Liquidar al otro

Las elecciones que dan un reparto igualado de escaños son recibidas siempre con una conclusión falaz: los votantes reclaman diálogo y acuerdo entre diferentes. No. Cuando las urnas dibujan un panorama tan fragmentado como el que ofrecieron el 27-S y el 20-D, al dividirse los ciudadanos entre opciones que se han empeñado en mostrarse divergentes durante la campaña, sólo cabe discutir sobre si la sociedad ha reproducido o ha inducido la fractura partidaria. La moraleja sobrevenida de la llamada al pacto de gobernabilidad por parte de ciudadanos conscientemente divididos en su voto no tiene ninguna base. De ahí que sea necesario plantearse qué es peor en términos democráticos: convocar nuevas elecciones para devolver a la gente la responsabilidad de desempatar el escrutinio o forzar compromisos que enmienden paternalmente la divergencia ciudadana.

Las sociedades democráticas se diferencian de aquellas que se encuentran sometidas a regímenes dictatoriales o autoritarios en que las primeras son merecedoras de las consecuencias de su ejercicio del sufragio universal. Estos últimos días algo de las envidias patrias se ha dirigido hacia países del resto de Europa que viven con naturalidad coaliciones transversales de gobierno para resaltar los déficits que afectan a la dinámica partidaria por estos lares. Como si el problema evidenciase únicamente la falta de madurez de la clase política y la supeditación –legal y consuetudinaria– de todo el entramado institucional al dictado de la mayoría de gobierno.

La raíz de nuestro drama particular se encuentra en la pulsión –tanto política como social– de acabar con el adversario como fuente inspiradora de todo movimiento táctico y de toda presunción estratégica, sea mediante pacto o por enfrentamiento. Es lo que apunta al cambio de cultura política que precisaría nuestro país para vivir cada confrontación electoral como una prueba que no se supera más que logrando gobernar tras las elecciones. Logrando materializar siquiera una parte del programa comprometido con los electores. Pero renunciando al mismo tiempo a utilizar la jugada para desembarazarse de socios y contrincantes.

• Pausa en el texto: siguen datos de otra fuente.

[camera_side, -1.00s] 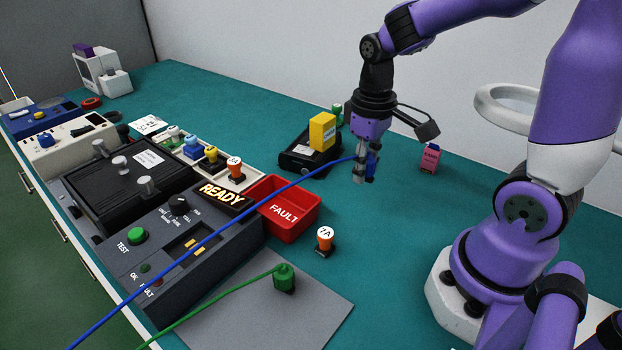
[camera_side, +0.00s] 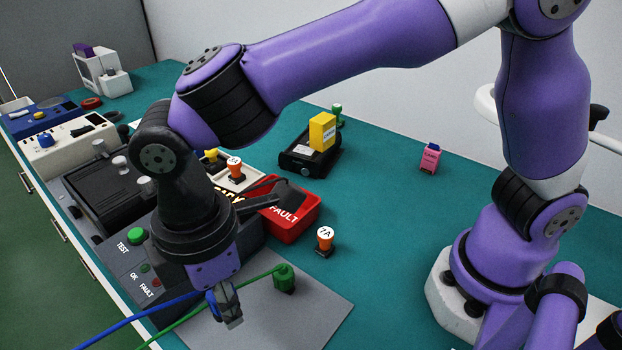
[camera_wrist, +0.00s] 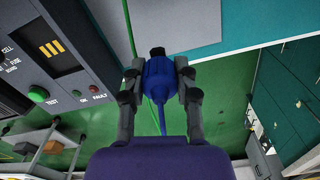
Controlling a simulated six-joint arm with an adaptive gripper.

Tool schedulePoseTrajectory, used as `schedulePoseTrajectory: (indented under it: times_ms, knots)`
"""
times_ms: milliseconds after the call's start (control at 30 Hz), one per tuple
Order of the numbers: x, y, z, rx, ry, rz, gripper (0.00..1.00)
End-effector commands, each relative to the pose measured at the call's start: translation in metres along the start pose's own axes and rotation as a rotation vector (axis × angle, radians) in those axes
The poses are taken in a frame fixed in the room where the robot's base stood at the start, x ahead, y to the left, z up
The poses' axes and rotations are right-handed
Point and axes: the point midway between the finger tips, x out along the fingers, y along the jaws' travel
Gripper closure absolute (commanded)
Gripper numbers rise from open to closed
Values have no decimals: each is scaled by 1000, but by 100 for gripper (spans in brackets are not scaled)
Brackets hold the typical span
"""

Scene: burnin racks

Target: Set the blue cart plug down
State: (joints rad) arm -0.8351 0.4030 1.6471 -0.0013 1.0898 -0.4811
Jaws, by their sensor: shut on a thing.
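The blue cart plug (camera_wrist: 159,76) is held between the two fingers of my gripper (camera_wrist: 159,62) in the wrist view, its blue cable trailing back toward my wrist. In the side view my gripper (camera_side: 226,308) hangs over the left part of the grey mat (camera_side: 318,306), with the plug's blue cable (camera_side: 140,325) running off to the lower left. The plug is mostly hidden there by the fingers. I cannot tell whether the plug touches the mat. The green plug (camera_side: 284,279) stands on the mat to the right of my gripper, with its green cable passing behind my gripper.
The test station (camera_side: 138,258), with its buttons, is close on the left, partly hidden by my arm. A red FAULT bin (camera_side: 290,222) and an orange 7A piece (camera_side: 325,241) stand behind the mat. The mat's right part is bare.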

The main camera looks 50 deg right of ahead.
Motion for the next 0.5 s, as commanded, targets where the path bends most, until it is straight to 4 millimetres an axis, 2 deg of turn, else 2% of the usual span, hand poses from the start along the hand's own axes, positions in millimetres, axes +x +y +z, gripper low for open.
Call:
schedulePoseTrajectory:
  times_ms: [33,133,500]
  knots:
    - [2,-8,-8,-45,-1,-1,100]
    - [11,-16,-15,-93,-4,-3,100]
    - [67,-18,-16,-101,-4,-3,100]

Las severas críticas que merecen los partidos no pueden acabar en su demonización cuando entre dos tercios y tres cuartas partes de los ciudadanos los secundan, según se trate de unas elecciones u otras. Tampoco parece conveniente regodearse en la singular peripecia que viven sus líderes cuando quedan a flote sin triunfar. Qué decir de las propuestas que apuntan a salidas dispuestas a dejar de lado a los electos para pergeñar gobiernos de meritorios independientes que, aunque sea de manera transitoria, nos saquen del atolladero. Como si la democracia pudiera hacerse realidad de gobierno al margen y por encima de las personas que se hayan postulado para ser votadas y se hayan arriesgado a no serlo.

La primera reforma que debiera introducirse en la Constitución es la que exigiera ser diputado o senador para acceder a la presidencia del Gobierno, y a que cuando menos lo fuese también la mitad más uno de los integrantes del Consejo de Ministros. Nuestra democracia constitucional es en exceso un sistema de partidos. Pero su regeneración ha de basarse en la limitación del poder partidario y en la democratización de su funcionamiento interno, no en su desprecio ni en la banalización de su papel. Ha de basarse en la petición constante de responsabilidades y en la demanda de solvencia para asumir tareas de gobierno. Porque la corrupción no es su único problema. Empiezan a serlo también las ocurrencias –tipo una presidencia coral para la Generalitat– que pretenden flexibilizar hasta el absurdo el funcionamiento de las instituciones. O la introducción pactada de condiciones por parte de quienes en ningún caso –la CUP– asumirían la responsabilidad de gobernar.

No hay puntadas sin hilo estos días. Es lo que tratan de simular los principales protagonistas. Intenciones e intereses se engalanan de argumentos que pueden extraviar a cualquiera. Como el significado de las votaciones en las pistas de atletismo de Sabadell. La política tiende a olvidarse de que no cuenta con un espacio infinito para que sus múltiples actores pretendan hacer realidad sus respectivos sueños. Y es en ese punto donde se pierde la nueva legislatura, la catalana y la española. La insistente noticia de que no todo es posible provoca desafección entre quienes reivindican lo suyo. Pero si los partidos están obligados a tomar nota del dato, son los electores quienes deben asumir de una vez sus consecuencias.